Anyway, this movie was terrifying - filled with abandonment and death, and creepy little appliances. But the scene at the end where the cars get "killed" came vividly to mind when I had to leave my car at the dealers lot.
So I sadly, and with no small measure of guilt, left my car to his fate and drove off in my new car.
That should be the end of the story, except most of my stories have something to do with annoying, stupid people, and this is no exception. My new car is a Jaguar, and I do love, love LOVE it. It purrs like a kitten, kittens, and it suits me, I think. However, what has become a sincere struggle since acquiring it is the incredible number of dicks that have suddenly erupted on the highways of California! Despite the fact that this car is white, it is like waving a red flag in front of bulls. Men in everything from trucks to Toyota Corollas are now drag racing me, tailgating me, swerving to pass me. My little kitty brings out the beast in them.

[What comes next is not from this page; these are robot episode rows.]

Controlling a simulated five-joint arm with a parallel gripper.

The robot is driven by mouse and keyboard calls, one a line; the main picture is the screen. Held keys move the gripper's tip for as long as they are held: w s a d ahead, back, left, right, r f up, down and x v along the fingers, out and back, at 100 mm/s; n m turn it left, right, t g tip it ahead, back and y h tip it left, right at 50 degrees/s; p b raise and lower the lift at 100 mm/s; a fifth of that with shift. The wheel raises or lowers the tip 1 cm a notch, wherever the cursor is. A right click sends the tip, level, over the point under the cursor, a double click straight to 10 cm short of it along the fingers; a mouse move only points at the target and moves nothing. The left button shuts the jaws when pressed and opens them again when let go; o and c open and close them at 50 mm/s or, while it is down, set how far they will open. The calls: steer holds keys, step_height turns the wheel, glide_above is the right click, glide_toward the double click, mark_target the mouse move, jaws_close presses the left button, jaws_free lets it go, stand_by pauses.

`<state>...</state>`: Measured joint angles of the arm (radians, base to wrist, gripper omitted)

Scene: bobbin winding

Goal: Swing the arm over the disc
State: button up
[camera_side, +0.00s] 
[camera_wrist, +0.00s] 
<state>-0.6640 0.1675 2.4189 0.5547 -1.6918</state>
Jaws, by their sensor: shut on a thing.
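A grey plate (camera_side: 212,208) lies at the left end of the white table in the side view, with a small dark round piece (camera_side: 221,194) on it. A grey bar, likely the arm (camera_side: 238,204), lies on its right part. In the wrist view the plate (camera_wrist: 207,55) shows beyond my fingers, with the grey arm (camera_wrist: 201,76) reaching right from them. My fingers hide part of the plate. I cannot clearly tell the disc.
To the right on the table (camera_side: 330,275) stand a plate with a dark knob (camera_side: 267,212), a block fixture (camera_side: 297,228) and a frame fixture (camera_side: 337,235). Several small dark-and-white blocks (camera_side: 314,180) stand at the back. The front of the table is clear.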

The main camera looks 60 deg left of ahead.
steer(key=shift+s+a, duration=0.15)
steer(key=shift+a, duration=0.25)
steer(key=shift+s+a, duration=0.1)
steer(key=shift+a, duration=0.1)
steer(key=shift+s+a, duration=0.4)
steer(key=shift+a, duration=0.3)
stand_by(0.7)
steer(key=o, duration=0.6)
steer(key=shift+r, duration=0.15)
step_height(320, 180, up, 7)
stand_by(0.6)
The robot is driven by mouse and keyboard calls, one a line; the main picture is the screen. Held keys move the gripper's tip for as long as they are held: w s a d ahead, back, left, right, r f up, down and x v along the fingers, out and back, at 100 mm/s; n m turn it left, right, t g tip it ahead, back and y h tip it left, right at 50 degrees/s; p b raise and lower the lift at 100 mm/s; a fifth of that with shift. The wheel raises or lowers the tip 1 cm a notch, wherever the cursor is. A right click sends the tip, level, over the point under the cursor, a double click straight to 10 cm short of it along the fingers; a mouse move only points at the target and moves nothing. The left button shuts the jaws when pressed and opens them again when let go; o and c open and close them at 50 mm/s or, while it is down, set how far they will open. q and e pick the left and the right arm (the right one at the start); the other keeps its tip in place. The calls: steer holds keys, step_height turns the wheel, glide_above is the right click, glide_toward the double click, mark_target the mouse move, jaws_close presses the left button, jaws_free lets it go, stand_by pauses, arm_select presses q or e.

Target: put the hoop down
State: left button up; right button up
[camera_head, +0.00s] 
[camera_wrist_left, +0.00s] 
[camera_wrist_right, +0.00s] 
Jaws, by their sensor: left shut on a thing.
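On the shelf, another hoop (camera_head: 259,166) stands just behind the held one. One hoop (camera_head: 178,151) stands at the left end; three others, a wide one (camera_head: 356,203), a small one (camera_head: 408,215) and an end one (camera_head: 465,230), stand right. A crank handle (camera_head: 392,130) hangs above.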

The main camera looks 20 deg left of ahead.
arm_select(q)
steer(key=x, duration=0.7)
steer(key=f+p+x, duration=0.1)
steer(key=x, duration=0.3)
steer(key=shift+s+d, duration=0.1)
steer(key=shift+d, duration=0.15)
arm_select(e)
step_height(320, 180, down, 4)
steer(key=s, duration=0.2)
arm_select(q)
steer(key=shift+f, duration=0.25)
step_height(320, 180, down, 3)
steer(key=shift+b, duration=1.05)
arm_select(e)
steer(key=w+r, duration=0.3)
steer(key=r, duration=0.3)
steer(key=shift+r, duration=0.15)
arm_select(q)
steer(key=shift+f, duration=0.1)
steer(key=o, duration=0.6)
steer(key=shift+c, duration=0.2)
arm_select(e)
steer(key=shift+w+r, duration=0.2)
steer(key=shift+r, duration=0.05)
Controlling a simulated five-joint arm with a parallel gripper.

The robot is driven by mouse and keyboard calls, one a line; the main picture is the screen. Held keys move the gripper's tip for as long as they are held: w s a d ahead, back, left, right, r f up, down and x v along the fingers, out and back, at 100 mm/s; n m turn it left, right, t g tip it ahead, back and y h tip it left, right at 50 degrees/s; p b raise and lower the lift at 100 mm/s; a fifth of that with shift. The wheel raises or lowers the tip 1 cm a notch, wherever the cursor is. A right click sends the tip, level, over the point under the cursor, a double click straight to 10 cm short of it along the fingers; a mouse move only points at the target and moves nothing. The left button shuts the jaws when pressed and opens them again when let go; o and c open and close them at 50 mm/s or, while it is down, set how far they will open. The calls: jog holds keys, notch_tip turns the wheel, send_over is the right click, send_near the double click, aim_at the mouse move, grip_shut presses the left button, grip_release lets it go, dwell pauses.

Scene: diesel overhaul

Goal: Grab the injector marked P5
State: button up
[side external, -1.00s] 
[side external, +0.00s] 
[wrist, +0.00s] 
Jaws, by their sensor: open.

Of course I thought it was just me, because I do have a tendency to give driving lessons to stupid people, but today my even-tempered and speed-limit-following Farm Boy mentioned he felt like he was in a Death Race 2000 outtake every time he drove the Jag. He was getting ready to leave for Southern California to spend a week at the Grand Prix International show jumping in the desert, when I asked if he wanted to drive the new car. "No way. It's too much stress. You can't drive that thing 10 miles without someone trying to kill you just to get around you. Everybody wants to race you."
So, for once in my life, it wasn't just me. The world really had become filled with assholes. And they are probably all voting for Trump.